REPUBLIKA.CO.ID, JAKARTA -- India dan Pakistan menjadi negara terakhir yang dilanda suhu panas mematikan sepanjang 2022. Maraknya gelombang panas ekstrem di penjuru Bumi mewajibkan adaptasi iklim berkeadilan untuk lindungi ruang hidup yang tersisa.

Untuk kesekian kali tahun ini, India luruh diterpa gelombang panas ekstrem. Suhu udara, yang konstan melampaui 40 derajat Celcius di seluruh negeri. Suhu ini menempatkan jutaan jiwa dalam bahaya kesehatan, memicu kegagalan panen dan anjloknya produksi listrik.

Baca Juga

India tidak sendirian. Jirannya, Pakistan, juga kewalahan menghadapi gelombang panas terparah tahun ini. Padahal, musim panas belum akan tiba hingga Juni mendatang. 

Awal tahun ini, kawasan Amerika Tengah sempat mencatatkan diri sebagai daerah terpanas di muka Bumi, sebelum digantikan Australia Barat beberapa pekan kemudian.
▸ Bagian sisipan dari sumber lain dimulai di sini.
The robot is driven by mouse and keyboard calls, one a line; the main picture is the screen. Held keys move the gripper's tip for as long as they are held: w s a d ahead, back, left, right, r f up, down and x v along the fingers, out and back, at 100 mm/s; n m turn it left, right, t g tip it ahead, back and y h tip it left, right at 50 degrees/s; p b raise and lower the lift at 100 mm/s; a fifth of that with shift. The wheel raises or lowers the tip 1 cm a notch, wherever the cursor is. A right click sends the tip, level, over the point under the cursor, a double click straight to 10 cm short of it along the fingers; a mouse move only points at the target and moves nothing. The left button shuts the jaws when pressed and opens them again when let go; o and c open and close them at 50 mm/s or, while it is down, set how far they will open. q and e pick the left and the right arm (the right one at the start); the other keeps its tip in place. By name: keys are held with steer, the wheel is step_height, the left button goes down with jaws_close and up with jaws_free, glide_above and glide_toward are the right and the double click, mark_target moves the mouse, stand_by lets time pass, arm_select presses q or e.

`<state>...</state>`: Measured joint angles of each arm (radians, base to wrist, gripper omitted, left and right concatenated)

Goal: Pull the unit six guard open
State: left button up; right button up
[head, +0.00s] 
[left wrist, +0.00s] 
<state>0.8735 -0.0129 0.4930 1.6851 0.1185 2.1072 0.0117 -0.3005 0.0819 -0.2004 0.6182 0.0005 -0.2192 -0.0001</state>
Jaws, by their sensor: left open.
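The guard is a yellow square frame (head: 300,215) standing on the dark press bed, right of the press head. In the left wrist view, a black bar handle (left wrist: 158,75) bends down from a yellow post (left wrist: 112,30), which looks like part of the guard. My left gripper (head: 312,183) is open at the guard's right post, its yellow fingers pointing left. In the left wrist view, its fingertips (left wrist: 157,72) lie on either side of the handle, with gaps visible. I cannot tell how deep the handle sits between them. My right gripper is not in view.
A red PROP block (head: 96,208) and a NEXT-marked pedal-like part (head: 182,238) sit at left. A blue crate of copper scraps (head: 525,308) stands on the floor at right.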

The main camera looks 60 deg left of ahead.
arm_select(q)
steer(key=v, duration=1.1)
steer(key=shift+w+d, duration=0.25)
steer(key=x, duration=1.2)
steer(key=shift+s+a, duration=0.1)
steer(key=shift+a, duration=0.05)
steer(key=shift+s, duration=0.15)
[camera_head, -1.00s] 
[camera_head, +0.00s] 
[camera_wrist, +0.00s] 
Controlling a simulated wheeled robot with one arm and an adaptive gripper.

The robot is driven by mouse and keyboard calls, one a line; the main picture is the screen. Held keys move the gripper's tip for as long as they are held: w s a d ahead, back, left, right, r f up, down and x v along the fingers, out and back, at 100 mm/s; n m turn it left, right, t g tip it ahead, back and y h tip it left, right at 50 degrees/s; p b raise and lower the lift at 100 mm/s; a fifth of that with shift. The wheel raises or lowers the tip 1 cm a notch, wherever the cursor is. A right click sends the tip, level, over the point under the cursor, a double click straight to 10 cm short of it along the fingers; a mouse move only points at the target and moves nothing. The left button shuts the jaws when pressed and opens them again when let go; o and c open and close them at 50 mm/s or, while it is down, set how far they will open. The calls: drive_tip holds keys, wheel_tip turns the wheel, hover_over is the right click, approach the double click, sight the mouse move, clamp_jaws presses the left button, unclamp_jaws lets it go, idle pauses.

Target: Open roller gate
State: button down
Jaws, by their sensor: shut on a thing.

Ketika krisis iklim menggandakan intensitas gelombang panas di seluruh dunia, sejumlah kawasan menghadapi ancaman eksistensial terhadap kelangsungan ruang hidup.

Kutukan ketimpangan 

Celakanya, solusi yang ada saat ini menyaratkan tingkat kemakmuran yang relatif tinggi untuk bisa beradaptasi dengan suhu yang kian ekstrem. Entah itu menambah konsumsi listrik untuk penyejuk udara, atau sekedar kemampuan untuk bekerja di dalam ruangan ber-AC, bukan merupakan opsi untuk banyak orang.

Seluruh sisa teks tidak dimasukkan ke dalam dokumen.